Говорил он со мной «на вы» и на прощание серьезно жал руку. Я слышала, что он — знаменитый писатель, но в том, что это значит, не отдавала себе отчета, и это никак не влияло на наши взаимоотношения. Я просто его любила.
Разговоры наши всегда происходили в конфиденциальном тоне в гостиной, на большом жестком диване. На ковре медвежья морда глядела на нас добродушными стеклянными шариками.

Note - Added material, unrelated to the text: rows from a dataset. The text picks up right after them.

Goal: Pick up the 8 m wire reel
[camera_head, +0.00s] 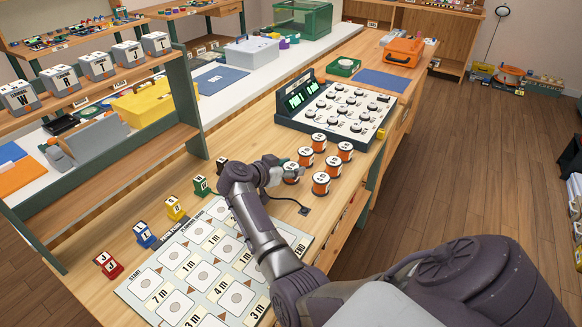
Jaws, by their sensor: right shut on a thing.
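Several orange wire reels with white labelled tops stand in a cluster on the wooden bench, such as one at the front (321,184), one at the right (345,151) and one at the back (319,142). The numbers on their tops are too small to read. My right gripper (281,173) is at the left side of the cluster, shut on the leftmost reel (292,168). Its fingers and wrist hide part of that reel, and I cannot tell whether it is off the bench. My left gripper is not in view.
A dial console (335,110) stands behind the reels. A board marked with lengths (150,284) lies under and left of my right arm. Several coloured lettered blocks, including a red one (108,265), line its left edge. A green shelf post (187,105) stands at left.

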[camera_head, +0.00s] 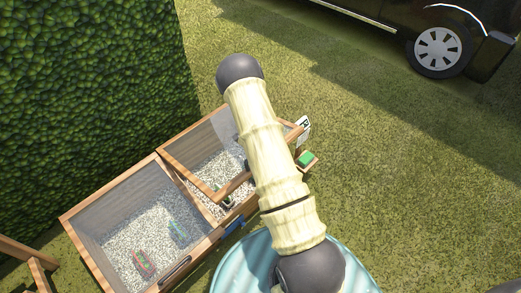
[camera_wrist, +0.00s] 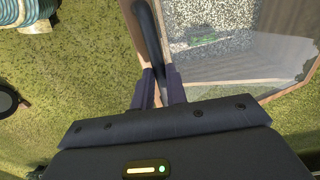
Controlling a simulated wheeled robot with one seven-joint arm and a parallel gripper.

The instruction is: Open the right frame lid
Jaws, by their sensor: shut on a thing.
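The right frame (camera_head: 205,180) is a wooden box with a gravel floor, partly hidden behind my arm. Its lid, a glass pane (camera_head: 224,128) in a wooden border, appears tilted up off the box; how far is hard to tell. In the wrist view, my gripper (camera_wrist: 160,84) is shut on the dark curved handle (camera_wrist: 149,35) on the lid's wooden edge. The glass pane (camera_wrist: 240,65) lies to the right of the fingers, with gravel behind it. In the head view, my arm hides the gripper and handle.
The left frame (camera_head: 84,240) adjoins, its dark handle (camera_head: 174,272) at the front and small colourful things on its gravel. A sign (camera_head: 303,127) and a green object (camera_head: 306,158) are to the right. A hedge (camera_head: 90,90) stands left. Open grass (camera_head: 420,180) lies right.

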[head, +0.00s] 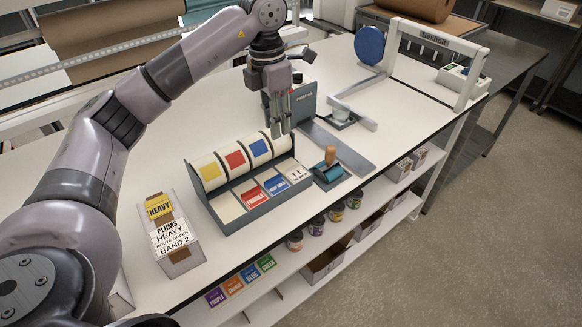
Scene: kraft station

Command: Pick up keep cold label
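A grey label dispenser (228,222) stands on the white bench with a row of rolls along its back. In front lie a pale label, a red label (254,198), a blue label (277,185) and a white label with black arrows (296,172). The print is too small to read surely; the blue one looks like the keep cold label. My left gripper (280,132) points down over the back right end of the dispenser, above and apart from the labels. Its fingers look close together, with nothing visible between them. My right gripper is not in view.
A box marked plums and heavy (173,237) stands left of the dispenser. A grey machine (301,104) stands behind. A shelf with small tins (317,226) runs below the front edge.

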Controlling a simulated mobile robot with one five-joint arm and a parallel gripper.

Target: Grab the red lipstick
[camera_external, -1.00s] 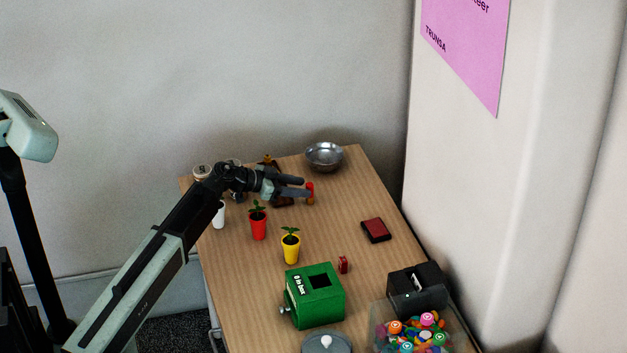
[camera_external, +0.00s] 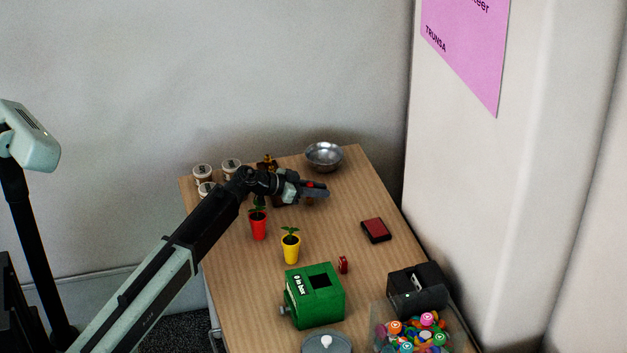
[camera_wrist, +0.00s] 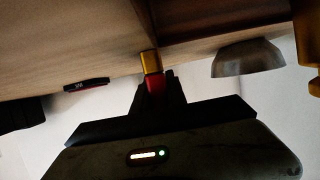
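The red lipstick (camera_external: 310,185) has a red upper part and a gold base and stands upright on the wooden table (camera_external: 345,220) near its back. My gripper (camera_external: 316,190) is level with it, its fingers pointing right and straddling the lipstick. In the wrist view the lipstick (camera_wrist: 152,68) shows close between the dark fingers of my gripper (camera_wrist: 154,88), its gold end toward the table. The near finger partly hides the lipstick in the external view. I cannot tell whether the fingers press on it.
A metal bowl (camera_external: 324,155) stands behind. A brown bottle (camera_external: 268,163) and several pale jars (camera_external: 203,172) are back left. Red (camera_external: 259,228) and yellow (camera_external: 291,250) plant pots, a green box (camera_external: 315,297) and a dark red case (camera_external: 376,230) stand nearer. The table right of the fingers is clear.

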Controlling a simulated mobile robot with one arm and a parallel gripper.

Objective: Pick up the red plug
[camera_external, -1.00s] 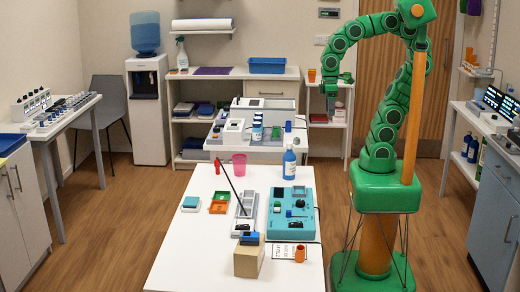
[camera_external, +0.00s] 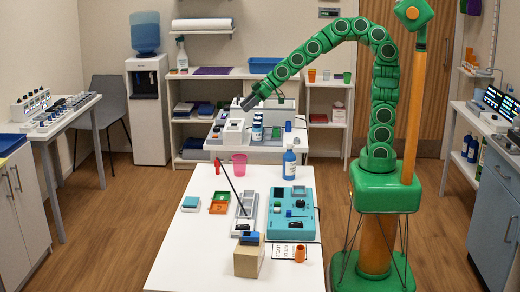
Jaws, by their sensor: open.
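A small red object (camera_external: 217,166), which looks like the red plug, stands at the back left edge of the white table (camera_external: 180,240). It is slightly tilted, and its details are too small to tell. My gripper (camera_external: 246,104) is open and empty, at the end of my green arm. It points down and left and shows in front of the rear bench, higher in the picture than the red object and to its right. It is apart from the red object.
A pink cup (camera_external: 239,164) stands just right of the red object. A blue bottle (camera_external: 289,163), a teal panel (camera_external: 284,228), a grey tray with a thin dark rod (camera_external: 245,212) and small boxes occupy the table. Its front left is clear.

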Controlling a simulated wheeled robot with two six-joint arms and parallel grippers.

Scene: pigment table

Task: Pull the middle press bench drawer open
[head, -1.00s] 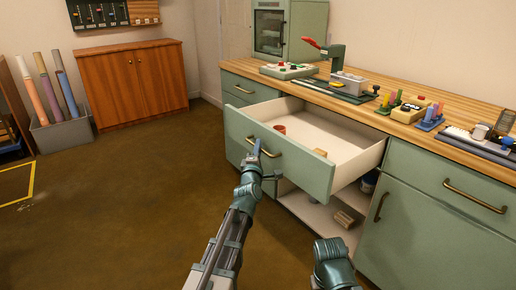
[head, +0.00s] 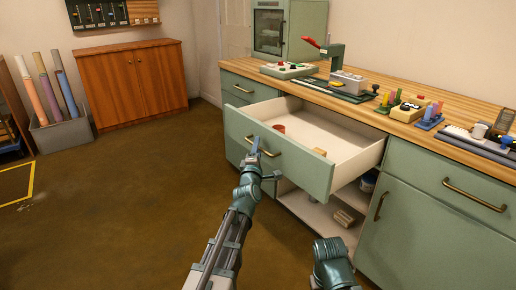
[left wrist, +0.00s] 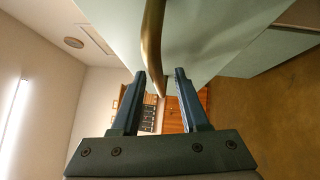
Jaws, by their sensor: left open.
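The middle press bench drawer (head: 290,160) is pulled well out of the green bench, and its white inside shows. A small reddish-brown pot (head: 279,129) and a tan block (head: 320,152) are in it. Its brass bar handle (head: 264,145) is on the front panel. My left gripper (head: 256,146) is at this handle. In the left wrist view the handle (left wrist: 152,40) runs down between the tips of my open left gripper (left wrist: 160,73), with a gap to each finger. Part of my right arm shows at the bottom of the head view; its gripper is out of the picture.
The worktop (head: 450,145) carries a red-handled press (head: 335,60), a button box (head: 289,69) and colored holders. Below the drawer is an open shelf (head: 318,215) with a block. A closed cabinet door (head: 415,235) is to the right.

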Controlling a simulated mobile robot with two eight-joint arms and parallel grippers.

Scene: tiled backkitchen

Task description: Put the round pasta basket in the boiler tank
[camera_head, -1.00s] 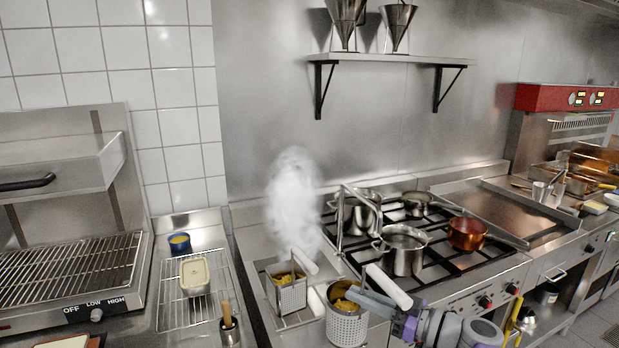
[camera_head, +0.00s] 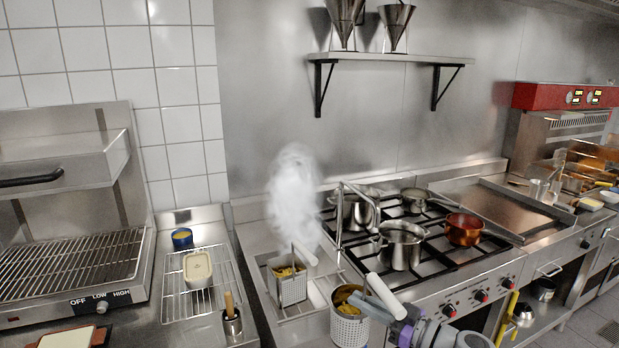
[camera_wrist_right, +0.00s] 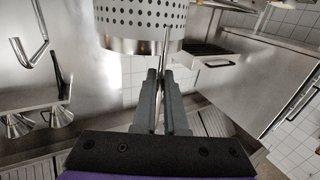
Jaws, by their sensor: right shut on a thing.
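The round pasta basket (camera_head: 349,327) is a perforated metal cylinder with yellow pasta inside and a white handle. My right gripper (camera_head: 378,304) is shut on it at its right side and holds it in front of the boiler tank. In the right wrist view the fingers (camera_wrist_right: 160,92) close on a thin metal part below the perforated wall of the basket (camera_wrist_right: 150,15). The boiler tank (camera_head: 297,308) is set in the counter, with steam above it. A square pasta basket (camera_head: 291,288) with pasta sits in it. My left gripper is not in view.
A stove with several pots, among them a steel pot (camera_head: 401,246) and a copper pot (camera_head: 462,230), stands right of the tank. A wire rack (camera_head: 207,299) with containers lies to the left.

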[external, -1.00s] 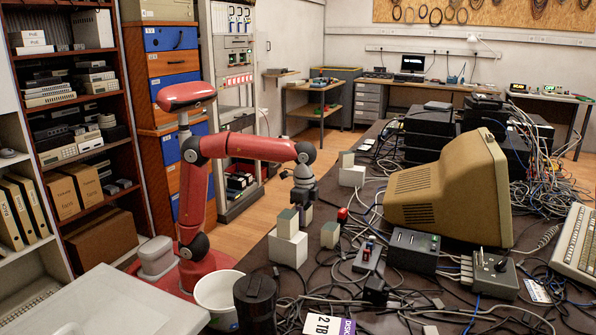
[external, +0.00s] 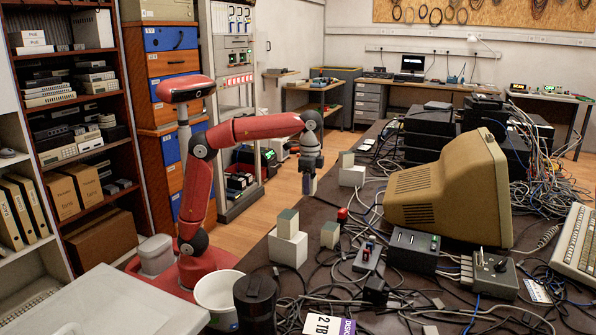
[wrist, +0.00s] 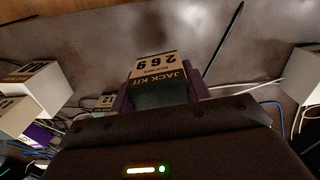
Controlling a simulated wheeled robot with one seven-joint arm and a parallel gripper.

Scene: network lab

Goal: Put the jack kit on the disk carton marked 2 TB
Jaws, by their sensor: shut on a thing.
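The jack kit (wrist: 158,83), a small box with a dark green face and a tan label reading JACK KIT, is between my gripper's fingers in the wrist view. My gripper (external: 309,187) is shut on it and holds it in the air above the near left part of the table in the external view. The kit is small there and its label cannot be read. The disk carton marked 2 TB (external: 322,325), white with a purple strip, shows at the bottom edge of the external view, cut off by the frame. My gripper is well behind and above it.
A white carton (external: 288,250) bears a small green-sided box (external: 287,223). Another small box (external: 330,235) stands to its right. A beige monitor (external: 450,185), a black cylinder (external: 256,302) and many cables crowd the table. A white bin (external: 214,297) stands at the left.

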Посещения Алексея Максимовича редко обходились без подарков. Даже ребенком я относилась к ним любовно и бережно. Некоторые из них сохранились у меня и до сего дня. Подарки всегда были особенные. Книги, им выбранные, носили его надпись. Диковинные безделушки были красивы и непременно чем-то занимательны. Двумя-тремя словами он заставлял заиграть для меня расцветку персидского веера, давал мне почувствовать прелесть узора на китайской чашечке. Благодаря ему в шесть лет я знала, что такое персидский лак, китайская эмаль, черненое серебро.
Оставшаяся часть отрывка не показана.